1.5 IndexWriter的关闭细节
IndexWriter索引器创建内存索引的整体流程在前几篇文章中已经详细阐述了,当我们利用IndexWriter创建完内存索引表之后,剩下的工作就只剩下关闭IndexWriter了。IndexWriter在关闭的时候除了清理内存中的对象之外,还有一个非常重要的工作,就是把内存要存储的信息(需要保存的Fields信息,倒排索引表等)写入Lucene的磁盘索引文件。 关于Lucene的每个磁盘索引文件我们会用一个专题来系列阐述,这里只是了解一下写文件的流程。
◆ IndexWriter. optimize()
在《索引创建(1):IndexWriter索引器 》1.1节索引创建的代码中,当对所有的Document对象建立索引之后,我们会调用IndexWriter.optimize();来关闭索引器。 调用源代码的流程如下:
IndexWriter.optimize()
---> IndexWriter.optimize(boolean doWait)
---> IndexWriter.optimize(int maxNumSegments, boolean doWait)
public void optimize(int maxNumSegments, boolean doWait){
//.......
flush(true, false, true); //将索引信息由内存写入到磁盘文件
//......
}
IndexWriter.flush(boolean triggerMerge, boolean flushDocStores, boolean flushDeletes)
--> IndexWriter.doFlush(boolean flushDocStores, boolean flushDeletes)
--> IndexWriter.doFlushInternal(boolean flushDocStores, boolean flushDeletes)
private synchronized final boolean doFlushInternal(boolean flushDocStores, boolean flushDeletes) {
//待索引的文档数量
final int numDocs = docWriter.getNumDocsInRAM();
//存储域和词向量所要要写入的段名,"_0"
String docStoreSegment = docWriter.getDocStoreSegment();
//存储域和词向量要写入的段中的偏移量
int docStoreOffset = docWriter.getDocStoreOffset();
//是否使用复合索引文件存储
boolean docStoreIsCompoundFile = false;
//得到要写入的段名:"0"
String segment = docWriter.getSegment();
//开始将缓存的索引信息写入段
flushedDocCount = docWriter.flush(flushDocStores);
◆ DocumentsWriter. flush()
接上面的源码,IndexWriter会调用DocumentsWriter的flush()方法来进一步完成关闭工作。
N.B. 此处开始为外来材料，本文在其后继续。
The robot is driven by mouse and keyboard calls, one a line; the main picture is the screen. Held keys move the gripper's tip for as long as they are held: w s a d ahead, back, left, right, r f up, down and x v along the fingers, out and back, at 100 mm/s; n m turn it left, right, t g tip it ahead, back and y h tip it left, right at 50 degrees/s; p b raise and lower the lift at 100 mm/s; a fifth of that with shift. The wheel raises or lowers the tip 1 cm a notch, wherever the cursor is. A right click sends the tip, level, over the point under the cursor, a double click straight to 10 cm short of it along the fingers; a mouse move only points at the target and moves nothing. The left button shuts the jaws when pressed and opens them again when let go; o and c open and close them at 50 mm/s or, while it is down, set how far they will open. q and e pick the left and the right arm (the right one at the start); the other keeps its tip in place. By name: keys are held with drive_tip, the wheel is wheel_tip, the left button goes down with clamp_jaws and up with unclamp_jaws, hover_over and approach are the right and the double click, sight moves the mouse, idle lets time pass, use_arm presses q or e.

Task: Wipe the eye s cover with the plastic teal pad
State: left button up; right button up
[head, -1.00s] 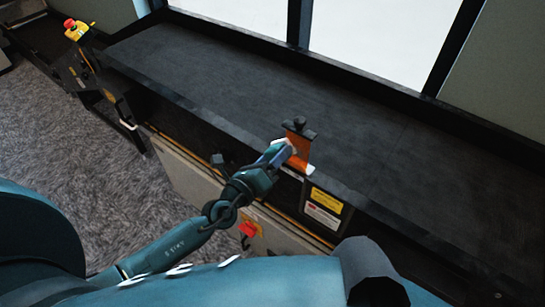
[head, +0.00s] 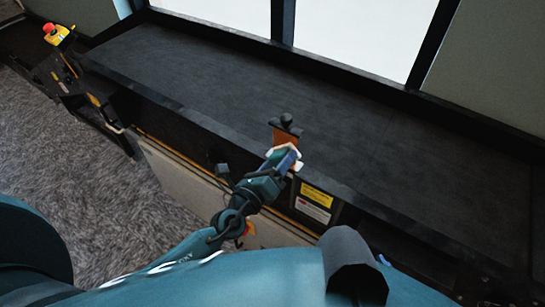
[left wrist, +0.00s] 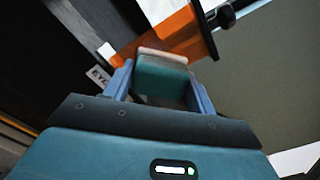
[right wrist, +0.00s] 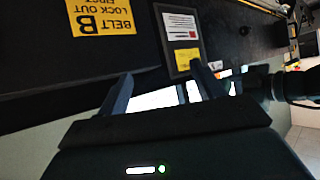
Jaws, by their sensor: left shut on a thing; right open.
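My left gripper (head: 284,158) is shut on the teal pad (left wrist: 162,75), which has a pale edge at its far side. The orange bracket (head: 286,136) with a black knob on top stands at the near edge of the belt. The left wrist view shows the bracket (left wrist: 160,40) just beyond the pad; I cannot tell whether they touch. A small white piece (left wrist: 107,54), perhaps the eye's cover, sits at the bracket's end, near an "EYE" label (left wrist: 98,75). My right gripper (right wrist: 160,76) is open and empty.
The dark belt (head: 200,70) is bare. Yellow and white labels (head: 316,195) are on the side panel below the bracket. A red and yellow emergency button (head: 55,33) stands at the far left. In the right wrist view, a yellow "BELT B" lockout sign (right wrist: 103,15) is close.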

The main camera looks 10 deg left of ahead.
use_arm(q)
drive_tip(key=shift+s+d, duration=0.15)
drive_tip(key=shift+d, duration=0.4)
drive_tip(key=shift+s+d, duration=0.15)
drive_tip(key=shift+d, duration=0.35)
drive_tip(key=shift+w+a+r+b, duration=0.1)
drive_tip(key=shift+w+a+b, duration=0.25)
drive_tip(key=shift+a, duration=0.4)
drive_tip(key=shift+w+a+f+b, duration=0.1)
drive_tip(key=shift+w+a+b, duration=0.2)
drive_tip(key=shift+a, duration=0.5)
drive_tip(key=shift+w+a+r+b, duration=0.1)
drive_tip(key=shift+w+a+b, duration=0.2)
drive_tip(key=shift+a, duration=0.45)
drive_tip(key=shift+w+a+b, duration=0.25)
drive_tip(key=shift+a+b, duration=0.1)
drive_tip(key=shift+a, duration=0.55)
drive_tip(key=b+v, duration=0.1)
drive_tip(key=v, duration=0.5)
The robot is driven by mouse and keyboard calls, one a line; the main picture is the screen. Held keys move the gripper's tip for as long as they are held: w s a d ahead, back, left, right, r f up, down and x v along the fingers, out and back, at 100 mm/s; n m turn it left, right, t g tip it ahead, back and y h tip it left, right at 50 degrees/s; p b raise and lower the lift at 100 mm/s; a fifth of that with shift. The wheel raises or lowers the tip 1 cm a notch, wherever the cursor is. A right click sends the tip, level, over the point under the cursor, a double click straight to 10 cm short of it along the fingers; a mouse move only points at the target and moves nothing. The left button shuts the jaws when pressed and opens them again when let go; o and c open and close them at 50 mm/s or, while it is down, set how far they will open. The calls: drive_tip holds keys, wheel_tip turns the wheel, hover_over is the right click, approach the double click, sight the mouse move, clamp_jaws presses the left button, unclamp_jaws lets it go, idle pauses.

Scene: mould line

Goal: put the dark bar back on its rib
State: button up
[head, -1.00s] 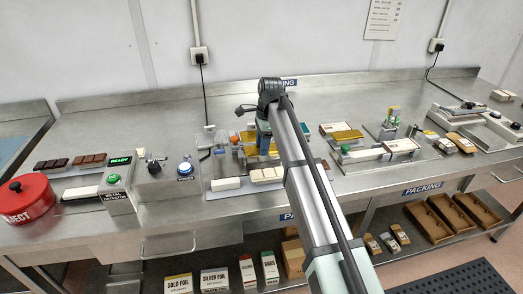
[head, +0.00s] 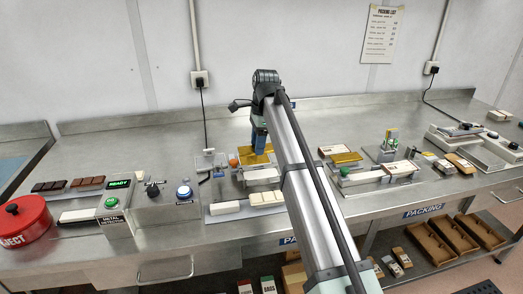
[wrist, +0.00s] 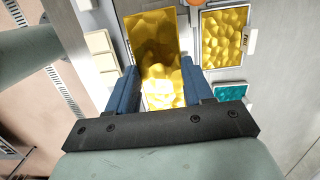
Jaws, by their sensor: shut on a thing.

像创建索引的时候DocumentsWriter会调用一个索引链(加工车间)来完成创建工作一样,关闭的时候DocumentsWriter也会通过索引链一步步关闭,并将创建索引时每一步产生的指定信息写入相应的磁盘文件中。
先来看看DocumentsWriter.flush(boolean closeDocStore)的主要工作:
1、 closeDocStore(); 按照基本索引链关闭存储域和词向量信息
其主要是根据基本索引链结构,关闭存储域和词向量信息
consumer(DocFieldProcessor ).closeDocStore(flushState);
consumer(DocInverter ).closeDocStore(state);
consumer(TermsHash ).closeDocStore(state);
consumer(FreqProxTermsWriter ).closeDocStore(state);
if (nextTermsHash != null) nextTermsHash.closeDocStore(state);
consumer(TermVectorsTermsWriter ).closeDocStore(state);
endConsumer(NormsWriter ).closeDocStore(state);
fieldsWriter(StoredFieldsWriter ).closeDocStore(state);
其中有实质意义的是以下两个closeDocStore:
(1)词向量的关闭:TermVectorsTermsWriter.closeDocStore(SegmentWriteState)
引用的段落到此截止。